* START SUPPLIED DATA *
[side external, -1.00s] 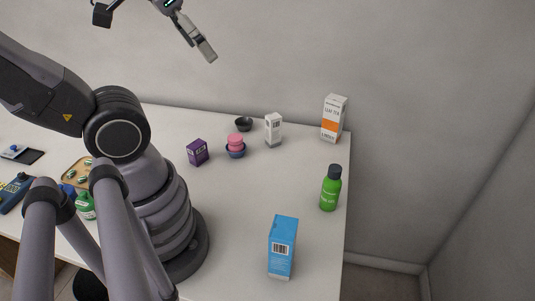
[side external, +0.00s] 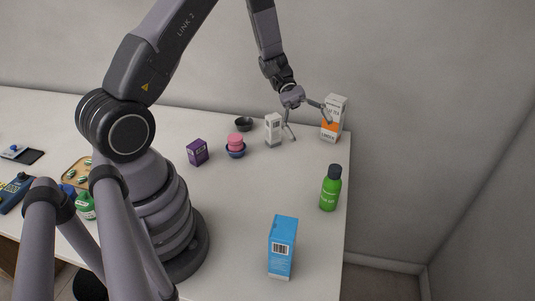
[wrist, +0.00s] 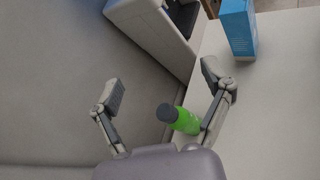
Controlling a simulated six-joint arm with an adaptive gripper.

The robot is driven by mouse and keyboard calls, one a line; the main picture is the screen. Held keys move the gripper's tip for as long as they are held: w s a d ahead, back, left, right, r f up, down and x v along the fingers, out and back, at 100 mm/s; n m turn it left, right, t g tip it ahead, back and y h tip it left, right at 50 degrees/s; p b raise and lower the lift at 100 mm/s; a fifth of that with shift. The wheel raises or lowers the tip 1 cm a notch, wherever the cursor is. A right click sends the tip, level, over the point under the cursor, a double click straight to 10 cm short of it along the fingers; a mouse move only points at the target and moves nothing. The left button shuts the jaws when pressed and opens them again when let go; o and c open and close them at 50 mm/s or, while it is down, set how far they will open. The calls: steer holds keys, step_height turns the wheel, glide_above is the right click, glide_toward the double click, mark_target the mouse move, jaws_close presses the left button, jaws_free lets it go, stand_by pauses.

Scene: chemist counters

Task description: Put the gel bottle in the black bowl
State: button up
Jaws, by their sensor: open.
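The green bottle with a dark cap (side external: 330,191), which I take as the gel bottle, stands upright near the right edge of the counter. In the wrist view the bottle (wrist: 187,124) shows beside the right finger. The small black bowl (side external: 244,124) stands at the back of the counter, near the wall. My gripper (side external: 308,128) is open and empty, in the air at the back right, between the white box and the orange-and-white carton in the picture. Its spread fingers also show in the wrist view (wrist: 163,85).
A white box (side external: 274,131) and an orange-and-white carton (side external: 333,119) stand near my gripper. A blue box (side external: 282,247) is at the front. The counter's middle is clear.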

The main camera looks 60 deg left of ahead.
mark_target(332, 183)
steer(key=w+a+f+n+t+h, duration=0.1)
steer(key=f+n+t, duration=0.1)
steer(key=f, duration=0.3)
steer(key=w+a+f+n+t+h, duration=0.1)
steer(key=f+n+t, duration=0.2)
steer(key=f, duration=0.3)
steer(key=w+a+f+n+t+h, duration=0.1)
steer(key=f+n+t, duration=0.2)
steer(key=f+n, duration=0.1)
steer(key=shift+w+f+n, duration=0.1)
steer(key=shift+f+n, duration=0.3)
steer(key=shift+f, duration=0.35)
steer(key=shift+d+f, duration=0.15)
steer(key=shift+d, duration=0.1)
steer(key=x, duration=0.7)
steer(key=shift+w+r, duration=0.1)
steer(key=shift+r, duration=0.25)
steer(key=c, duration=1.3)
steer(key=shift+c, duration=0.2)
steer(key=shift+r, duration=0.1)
* END SUPPLIED DATA *
Set down the material above as is, without any pictures.

[side external, -1.00s] 
[side external, +0.00s] 
[wrist, +0.00s] 
Controlling a simulated six-joint arm with an adaptive gripper.

The robot is driven by mouse and keyboard calls, one a line; the main picture is the screen. Held keys move the gripper's tip for as long as they are held: w s a d ahead, back, left, right, r f up, down and x v along the fingers, out and back, at 100 mm/s; n m turn it left, right, t g tip it ahead, back and y h tip it left, right at 50 degrees/s; p b raise and lower the lift at 100 mm/s; a fifth of that with shift. The wheel raises or lowers the tip 1 cm a notch, wherever the cursor is. A right click sends the tip, level, over the point under the cursor, a double click straight to 10 cm short of it along the fingers; a mouse move only points at the target and moves nothing. The left button shuts the jaws when pressed and opens them again when let go; o and c open and close them at 50 mm/s or, while it is down, set how far they will open. The calls: steer holds keys, step_height turns the wheel, glide_above is the right click, glide_toward the double click, mark_target the mouse move, jaws_close presses the left button, jaws_free lets it go, stand_by pauses.

Scene: chemist counters

Task description: Put the gel bottle in the black bowl
State: button up
Jaws, by their sensor: open.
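The green bottle with a dark cap (side external: 330,191), which I take as the gel bottle, stands upright near the right edge of the counter. In the wrist view the bottle (wrist: 187,124) shows beside the right finger. The small black bowl (side external: 244,124) stands at the back of the counter, near the wall. My gripper (side external: 308,128) is open and empty, in the air at the back right, between the white box and the orange-and-white carton in the picture. Its spread fingers also show in the wrist view (wrist: 163,85).
A white box (side external: 274,131) and an orange-and-white carton (side external: 333,119) stand near my gripper. A blue box (side external: 282,247) is at the front. The counter's middle is clear.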

The main camera looks 60 deg left of ahead.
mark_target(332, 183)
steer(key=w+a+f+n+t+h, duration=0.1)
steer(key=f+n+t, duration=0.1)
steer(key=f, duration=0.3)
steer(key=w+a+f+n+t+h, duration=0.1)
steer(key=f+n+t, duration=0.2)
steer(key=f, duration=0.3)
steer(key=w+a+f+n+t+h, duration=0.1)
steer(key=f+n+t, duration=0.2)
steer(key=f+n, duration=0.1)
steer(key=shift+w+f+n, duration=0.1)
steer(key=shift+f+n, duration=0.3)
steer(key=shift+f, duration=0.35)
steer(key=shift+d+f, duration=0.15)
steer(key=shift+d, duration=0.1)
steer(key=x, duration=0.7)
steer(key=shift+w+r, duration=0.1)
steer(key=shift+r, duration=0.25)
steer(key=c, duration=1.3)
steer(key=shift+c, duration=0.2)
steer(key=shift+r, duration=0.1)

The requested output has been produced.